→ **WHAT YOU ARE ASKED TO DO**: Quote the listing in full, exactly as given, minus any pictures.

_ _ _ _ _

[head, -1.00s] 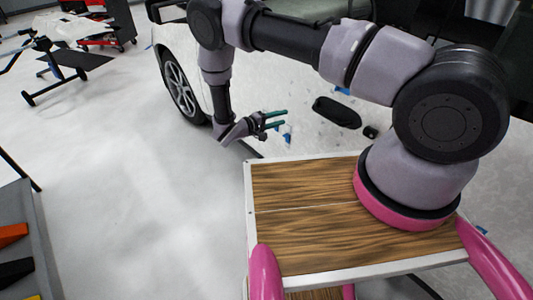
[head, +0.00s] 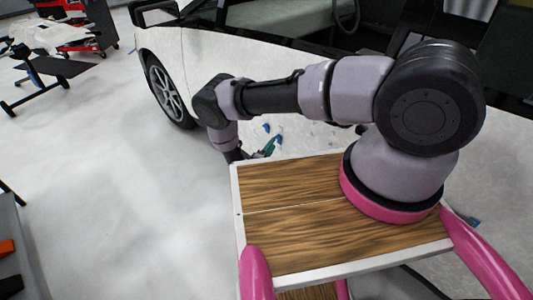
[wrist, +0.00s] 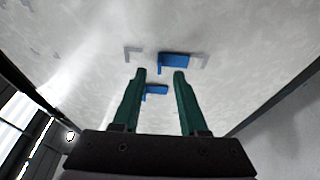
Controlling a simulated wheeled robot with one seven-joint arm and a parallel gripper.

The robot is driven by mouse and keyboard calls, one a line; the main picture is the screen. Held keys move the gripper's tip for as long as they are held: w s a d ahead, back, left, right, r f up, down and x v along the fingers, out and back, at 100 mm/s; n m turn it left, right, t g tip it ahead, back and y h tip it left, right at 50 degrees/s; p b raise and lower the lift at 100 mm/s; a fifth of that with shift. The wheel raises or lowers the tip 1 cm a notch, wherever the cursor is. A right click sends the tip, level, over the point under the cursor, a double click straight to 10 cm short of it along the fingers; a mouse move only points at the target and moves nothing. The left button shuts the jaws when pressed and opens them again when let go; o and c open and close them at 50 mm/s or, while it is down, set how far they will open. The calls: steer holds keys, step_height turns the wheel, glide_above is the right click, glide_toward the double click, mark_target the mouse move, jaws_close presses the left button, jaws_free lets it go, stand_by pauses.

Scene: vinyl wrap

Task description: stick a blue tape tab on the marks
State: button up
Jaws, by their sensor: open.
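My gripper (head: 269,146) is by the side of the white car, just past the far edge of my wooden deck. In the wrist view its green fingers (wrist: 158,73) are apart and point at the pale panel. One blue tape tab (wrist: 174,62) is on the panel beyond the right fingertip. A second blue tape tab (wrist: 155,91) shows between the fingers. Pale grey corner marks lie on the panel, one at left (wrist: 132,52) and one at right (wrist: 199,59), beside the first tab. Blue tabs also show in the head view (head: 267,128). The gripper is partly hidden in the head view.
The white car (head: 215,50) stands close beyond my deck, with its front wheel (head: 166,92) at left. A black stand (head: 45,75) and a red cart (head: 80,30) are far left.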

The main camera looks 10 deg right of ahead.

_ _ _ _ _

→ **ANSWER TO THE PROBLEM**:
[head, -1.00s] 
[head, +0.00s] 
[wrist, +0.00s] 
Controlling a simulated wheeled robot with one seven-joint arm and a parallel gripper.

The robot is driven by mouse and keyboard calls, one a line; the main picture is the screen. Held keys move the gripper's tip for as long as they are held: w s a d ahead, back, left, right, r f up, down and x v along the fingers, out and back, at 100 mm/s; n m turn it left, right, t g tip it ahead, back and y h tip it left, right at 50 degrees/s; p b raise and lower the lift at 100 mm/s; a fifth of that with shift. The wheel raises or lowers the tip 1 cm a notch, wherever the cursor is. A right click sends the tip, level, over the point under the cursor, a double click straight to 10 cm short of it along the fingers; a mouse move only points at the target and moves nothing. The left button shuts the jaws when pressed and opens them again when let go; o and c open and close them at 50 mm/s or, while it is down, set how far they will open. The calls: steer holds keys, step_height turns the wheel, glide_above is the right click, glide_toward the double click, mark_target the mouse move, jaws_close presses the left button, jaws_free lets it go, stand_by pauses.

Scene: vinyl wrap

Task description: stick a blue tape tab on the marks
State: button up
Jaws, by their sensor: open.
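My gripper (head: 269,146) is by the side of the white car, just past the far edge of my wooden deck. In the wrist view its green fingers (wrist: 158,73) are apart and point at the pale panel. One blue tape tab (wrist: 174,62) is on the panel beyond the right fingertip. A second blue tape tab (wrist: 155,91) shows between the fingers. Pale grey corner marks lie on the panel, one at left (wrist: 132,52) and one at right (wrist: 199,59), beside the first tab. Blue tabs also show in the head view (head: 267,128). The gripper is partly hidden in the head view.
The white car (head: 215,50) stands close beyond my deck, with its front wheel (head: 166,92) at left. A black stand (head: 45,75) and a red cart (head: 80,30) are far left.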

The main camera looks 10 deg right of ahead.

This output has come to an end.